Tuesday, December 19, 2006

Imitating Identity

Robert Brooke argues that imitation is a viable way of learning to write well not because students internalize forms, but because they identify with writers they respect. Students want to write like a specific writer, and they follow the person as a model, not the person's works.

True, the works are usually the only way that they know the person, unless they are imitating a classroom teacher. But it does seem reasonable that social creatures find it more intuitive to model their writing identities after another writing identity than to model their behavior after a written product.

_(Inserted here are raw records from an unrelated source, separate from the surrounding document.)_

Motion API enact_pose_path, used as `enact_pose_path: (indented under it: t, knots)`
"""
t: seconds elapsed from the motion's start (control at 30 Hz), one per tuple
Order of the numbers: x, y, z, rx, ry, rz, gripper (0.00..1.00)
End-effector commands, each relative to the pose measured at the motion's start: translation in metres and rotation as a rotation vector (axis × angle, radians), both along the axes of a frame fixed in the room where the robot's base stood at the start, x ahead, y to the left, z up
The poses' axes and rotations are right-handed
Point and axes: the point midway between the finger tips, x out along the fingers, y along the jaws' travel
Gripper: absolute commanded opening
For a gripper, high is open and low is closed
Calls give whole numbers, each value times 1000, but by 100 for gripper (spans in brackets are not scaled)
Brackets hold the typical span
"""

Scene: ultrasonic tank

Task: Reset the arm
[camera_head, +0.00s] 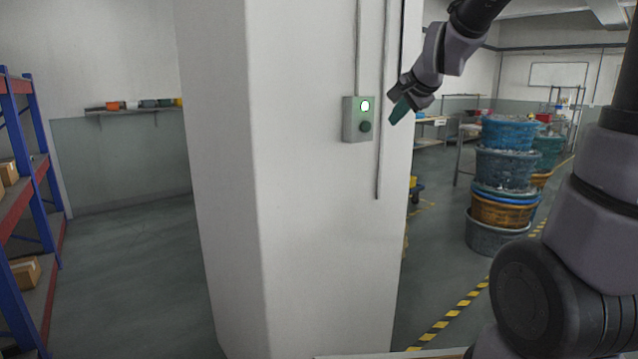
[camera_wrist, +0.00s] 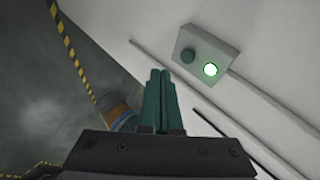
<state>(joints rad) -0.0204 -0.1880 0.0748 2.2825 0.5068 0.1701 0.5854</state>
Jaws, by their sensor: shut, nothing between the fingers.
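My gripper (camera_head: 399,110) is up in front of the white pillar in the head view, its green fingers angled down and to the left. In the wrist view its green fingers (camera_wrist: 159,76) are together, with nothing between them. A grey-green control box (camera_head: 352,132) is fixed to the pillar, just left of my gripper. The box has a lit white-green button (camera_head: 365,105) above a dark green button (camera_head: 366,126). The box also shows in the wrist view (camera_wrist: 205,42), beyond the fingertips and to their right. The fingers look apart from the box.
The white pillar (camera_head: 300,230) fills the middle of the head view. Stacked blue and orange tubs (camera_head: 505,170) stand at the right behind my arm. A blue-and-red shelf rack (camera_head: 40,190) stands at the left. Open floor (camera_head: 130,270) lies between rack and pillar.

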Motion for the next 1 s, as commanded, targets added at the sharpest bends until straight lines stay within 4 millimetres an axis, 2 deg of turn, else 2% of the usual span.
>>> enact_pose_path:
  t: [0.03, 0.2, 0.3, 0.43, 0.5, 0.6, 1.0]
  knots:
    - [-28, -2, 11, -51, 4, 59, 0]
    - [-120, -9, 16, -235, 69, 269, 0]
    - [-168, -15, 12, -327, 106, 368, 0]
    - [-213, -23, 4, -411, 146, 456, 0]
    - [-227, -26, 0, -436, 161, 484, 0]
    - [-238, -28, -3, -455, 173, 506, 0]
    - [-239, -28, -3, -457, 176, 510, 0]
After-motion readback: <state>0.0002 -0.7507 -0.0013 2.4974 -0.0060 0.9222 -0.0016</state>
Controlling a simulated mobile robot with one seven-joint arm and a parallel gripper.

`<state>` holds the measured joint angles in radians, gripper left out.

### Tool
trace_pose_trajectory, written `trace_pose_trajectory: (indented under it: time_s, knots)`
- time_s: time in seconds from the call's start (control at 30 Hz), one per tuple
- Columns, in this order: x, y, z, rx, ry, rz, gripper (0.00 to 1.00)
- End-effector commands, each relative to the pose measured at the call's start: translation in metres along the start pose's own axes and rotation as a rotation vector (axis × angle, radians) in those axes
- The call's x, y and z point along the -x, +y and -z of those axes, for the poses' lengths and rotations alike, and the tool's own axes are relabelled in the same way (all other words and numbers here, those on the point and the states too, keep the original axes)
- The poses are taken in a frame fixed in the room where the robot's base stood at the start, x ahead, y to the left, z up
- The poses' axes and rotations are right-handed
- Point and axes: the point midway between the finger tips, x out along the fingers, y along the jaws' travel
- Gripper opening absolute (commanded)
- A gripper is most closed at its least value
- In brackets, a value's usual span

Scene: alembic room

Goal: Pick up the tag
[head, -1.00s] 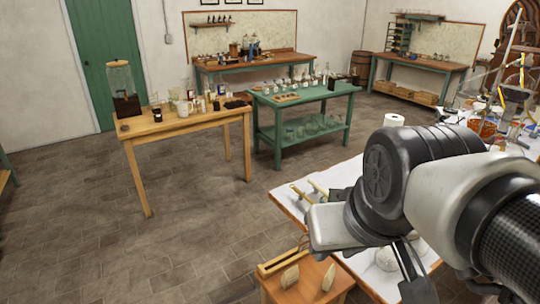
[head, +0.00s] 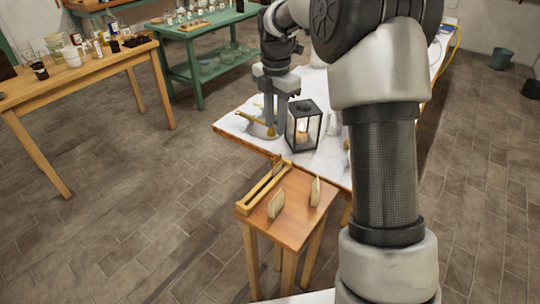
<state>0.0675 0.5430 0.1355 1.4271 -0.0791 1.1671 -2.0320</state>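I cannot single out the tag for sure. Two small pale wooden pieces stand on the small wooden stool, a left piece (head: 276,205) and a right piece (head: 315,191); either might be a tag, but they are too small to tell. My gripper (head: 273,132) points down over the white-topped table, left of a black lantern (head: 303,126) and beyond the stool. A brown stick-like thing (head: 253,120) lies in or beside a grey dish at the fingertips. Whether the fingers touch it, or hold anything, is too small to tell.
The small stool (head: 291,229) also bears a slotted wooden rack (head: 262,188) at its left edge. The white-topped table (head: 232,124) lies behind it. A wooden table (head: 15,95) and a green table (head: 202,45) stand further left. The tiled floor between is clear.

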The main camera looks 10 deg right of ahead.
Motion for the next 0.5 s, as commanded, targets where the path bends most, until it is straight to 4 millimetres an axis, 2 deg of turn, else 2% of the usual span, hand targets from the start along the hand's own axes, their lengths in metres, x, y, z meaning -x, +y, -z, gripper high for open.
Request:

I'm not convinced, however, by Brooke's case studies. He seems to be testing the students, not the pedagogy. For instance, of a student who disliked the text for the class Brooke says, "As a reader and writer, Clark seemed unable to handle the kind of thinking about experience Laurence's book provided" (29). I see. Clark is mentally handicapped; that's why he wasn't as excited about the course as Brooke expected. It might have been more fair to cast the sentence in terms of the pedagogy's failure than of Clark's.

Brooke's conclusion is not entirely prepared for. For the entire paper he's insisted that building an identity based on a successful writer is an effective way to become a good writer. But in the end he says that "the teacher, no matter how exciting a model she presents, just isn't in control of the identity the student will develop" (38), using the fact that the method wasn't as successful as he had hoped to justify giving instructors the job of molding students' identities.

Works Cited
Brooke, Robert. "Modeling a Writer's Identity: Reading and Imitation in the Writing Classroom." College Composition and Communication 39.1 (1988): 23-41.